Tiffany Norwood

Businesswoman Tiffany Norwood will be a featured speaker at the Nov. 16 South Carolina Women’s Business Summit at Columbia College.

There are entrepreneurs. Then there are serial entrepreneurs.

Tiffany Norwood falls in the latter category.

The Washington, D.C. businesswoman laughs when asked about the serial entrepreneur moniker during a recent conversation with Free Times at the Richland County Library on Assembly Street. Educated at Cornell and Harvard, Norwood has been a part of seven startup companies during the past three decades. In the 1990s she raised nearly $700 million in capital for WorldSpace, one of the first satellite radio companies, and she was an early player in global broadband. She worked on some of the first global digital content licensing deals with companies like Bloomberg News and CNN International. She currently is the founder and CEO of Tribetan, a company that helps individuals develop entrepreneurial concepts. 

Norwood says she has always enjoyed being a part of the beginnings of big ideas.

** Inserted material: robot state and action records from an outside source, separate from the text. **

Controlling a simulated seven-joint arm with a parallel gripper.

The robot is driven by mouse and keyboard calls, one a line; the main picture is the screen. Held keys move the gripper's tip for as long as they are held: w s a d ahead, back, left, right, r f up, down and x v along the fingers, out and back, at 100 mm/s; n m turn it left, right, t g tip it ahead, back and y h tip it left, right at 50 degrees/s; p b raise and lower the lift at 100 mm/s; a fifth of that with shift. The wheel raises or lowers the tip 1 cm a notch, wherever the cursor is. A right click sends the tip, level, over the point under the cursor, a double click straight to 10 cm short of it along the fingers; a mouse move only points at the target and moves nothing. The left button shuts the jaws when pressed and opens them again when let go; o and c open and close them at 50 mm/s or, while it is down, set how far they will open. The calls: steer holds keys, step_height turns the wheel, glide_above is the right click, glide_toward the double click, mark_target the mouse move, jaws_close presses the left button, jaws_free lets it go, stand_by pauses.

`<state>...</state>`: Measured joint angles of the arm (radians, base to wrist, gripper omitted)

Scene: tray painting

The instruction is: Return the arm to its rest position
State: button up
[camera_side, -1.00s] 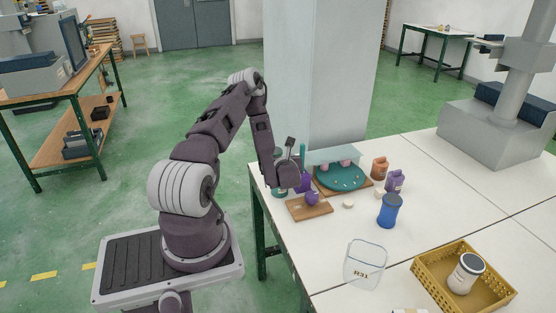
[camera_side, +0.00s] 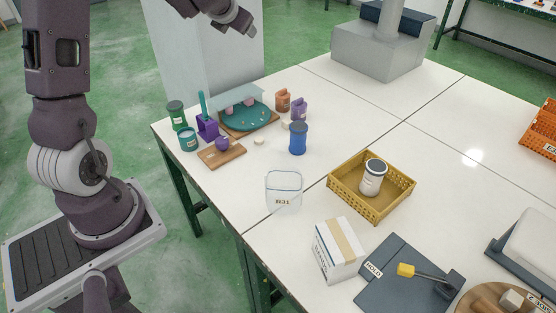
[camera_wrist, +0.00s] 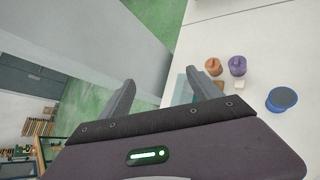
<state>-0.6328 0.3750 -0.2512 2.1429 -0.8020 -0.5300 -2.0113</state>
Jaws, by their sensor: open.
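My gripper (camera_side: 246,26) is raised high at the top of the side view, above and behind the table and well clear of everything on it. Its fingers are apart and empty in the wrist view (camera_wrist: 165,92). My arm stands upright at the left of the side view, its upper part cut off by the frame. A round teal tray (camera_side: 248,120) with pink and small pale pieces lies on a wooden board at the table's far left. A purple holder (camera_side: 207,128) with a teal-handled tool stands beside it.
Green jars, orange and purple bottles (camera_side: 299,108) and a blue jar (camera_side: 297,138) stand around the tray. A yellow basket (camera_side: 345,191) holds a white jar (camera_side: 372,178). A clear container (camera_side: 284,192), a white box (camera_side: 338,250) and a dark mat (camera_side: 385,291) are nearer. A pale pillar (camera_side: 215,70) rises behind.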

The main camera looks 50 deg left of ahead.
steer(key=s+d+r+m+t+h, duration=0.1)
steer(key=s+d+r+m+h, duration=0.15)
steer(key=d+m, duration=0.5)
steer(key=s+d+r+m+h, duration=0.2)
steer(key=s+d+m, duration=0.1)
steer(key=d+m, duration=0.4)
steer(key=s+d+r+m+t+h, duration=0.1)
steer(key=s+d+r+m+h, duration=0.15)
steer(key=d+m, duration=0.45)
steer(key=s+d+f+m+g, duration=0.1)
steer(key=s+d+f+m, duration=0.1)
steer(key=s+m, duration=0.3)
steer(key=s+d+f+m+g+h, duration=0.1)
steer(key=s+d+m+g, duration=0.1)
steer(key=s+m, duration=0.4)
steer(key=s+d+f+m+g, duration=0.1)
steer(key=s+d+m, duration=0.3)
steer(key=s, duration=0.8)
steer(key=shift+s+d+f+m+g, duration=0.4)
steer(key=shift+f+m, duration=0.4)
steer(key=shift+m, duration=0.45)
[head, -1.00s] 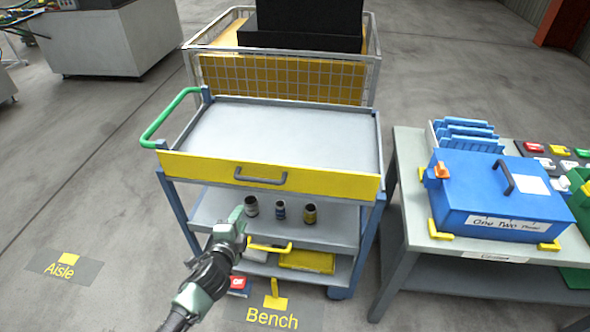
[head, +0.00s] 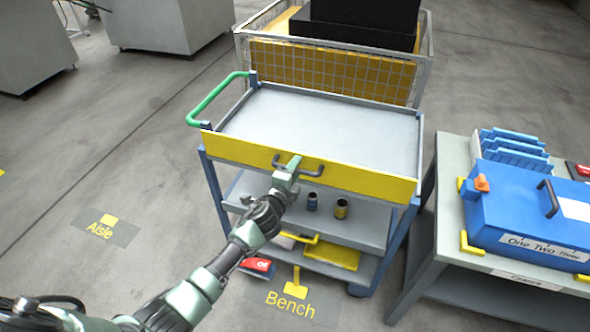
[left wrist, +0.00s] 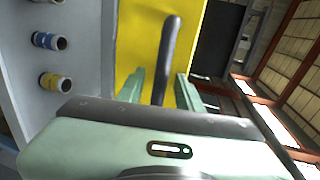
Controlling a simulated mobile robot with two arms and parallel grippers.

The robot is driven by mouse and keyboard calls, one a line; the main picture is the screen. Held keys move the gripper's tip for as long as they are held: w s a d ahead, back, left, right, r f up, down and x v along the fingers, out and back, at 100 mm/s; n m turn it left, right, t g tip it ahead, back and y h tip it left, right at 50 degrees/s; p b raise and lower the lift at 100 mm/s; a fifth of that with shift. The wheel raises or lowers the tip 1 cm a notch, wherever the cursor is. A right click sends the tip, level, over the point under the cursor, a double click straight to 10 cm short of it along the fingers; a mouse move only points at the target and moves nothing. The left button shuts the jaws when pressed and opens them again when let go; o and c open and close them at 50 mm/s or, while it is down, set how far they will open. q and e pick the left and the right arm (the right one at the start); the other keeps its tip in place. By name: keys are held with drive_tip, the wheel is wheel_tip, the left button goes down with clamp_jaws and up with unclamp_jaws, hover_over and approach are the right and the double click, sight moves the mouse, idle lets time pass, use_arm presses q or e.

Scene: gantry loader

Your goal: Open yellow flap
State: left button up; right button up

“[A serial entrepreneur] is a different kind of entrepreneur,” she says. “If you’ve started anything [in business], which a lot of people have now, you know that it’s really hard. It’s physically hard, emotionally hard, financially hard, spiritually hard, psychologically hard. There’s been this whole thing now where we’ve had decades of people doing startups. There’s sort of a special recognitions for the ones who are serial. 

“For one, it’s like, ‘Oh, they’re sort of crazy, because they know how hard it is and decide to do it again.’ It’s also, I feel, a term of endearment and respect and appreciation, because other people started calling me [a serial entrepreneur] first and then I was like, ‘Yeah, you know what, I am.’”

Norwood will bring her insight into business and entrepreneurship to the Capital City on Nov. 16 as the featured keynote speaker at the South Carolina Women’s Business Summit at Columbia College. The daylong event, which will feature numerous talks and breakout sessions from women who are business leaders locally and globally, is being hosted by the Women’s Business Center of South Carolina at Columbia College. The event is being held in concert with Global Entrepreneurship Week and International Women’s Entrepreneurship Day.

Norwood says she’s looking forward to addressing the summit at the women’s college. Over the course of 30 years in the business and tech startup economy, she’s seen the climate change for women and minorities in entrepreneurship.

“When [the startup economy] started happening, there was all the tech stuff or whatever, but it was all guys,” says Norwood, an African-American woman. “Now, to be around where you have these various communities like women or people of color popping up and saying, ‘We are in support of the startup economy, we want to be entrepreneurs, too. We want to collaborate and be supportive,’ that is so exciting to me.”

South Carolina, in particular has been fertile ground for women in business. According to the National Association of Women Business Owners, there are more 160,000 women-owned enterprises in the Palmetto State.

Other notable speakers at the business summit will include Elaine Pofeldt, author of The Million-Dollar, One-Person Business, and La-Z-Boy Southeast president and CEO Martha Brown, among numerous others.

Norwood tells Free Times that she sees women continuing to emerge in entrepreneurship in South Carolina, particularly with the help of the Women’s Business Center of South Carolina at Columbia College.

“You are really starting to see [Columbia] put a stake in the ground with regard to the startup economy in the community,” she says. “I say that in the sense that there have always been startups, but it’s sort of connecting the community in saying, to the rest of the country, ‘Hey, we exist, we’re a player.’ For Katherine [Swartz-Hilton] and for Kasie [Whitener], who co-founded the Women’s Business Center at Columbia College, their stake in the ground is that they want to lead in regard to women entrepreneurship.”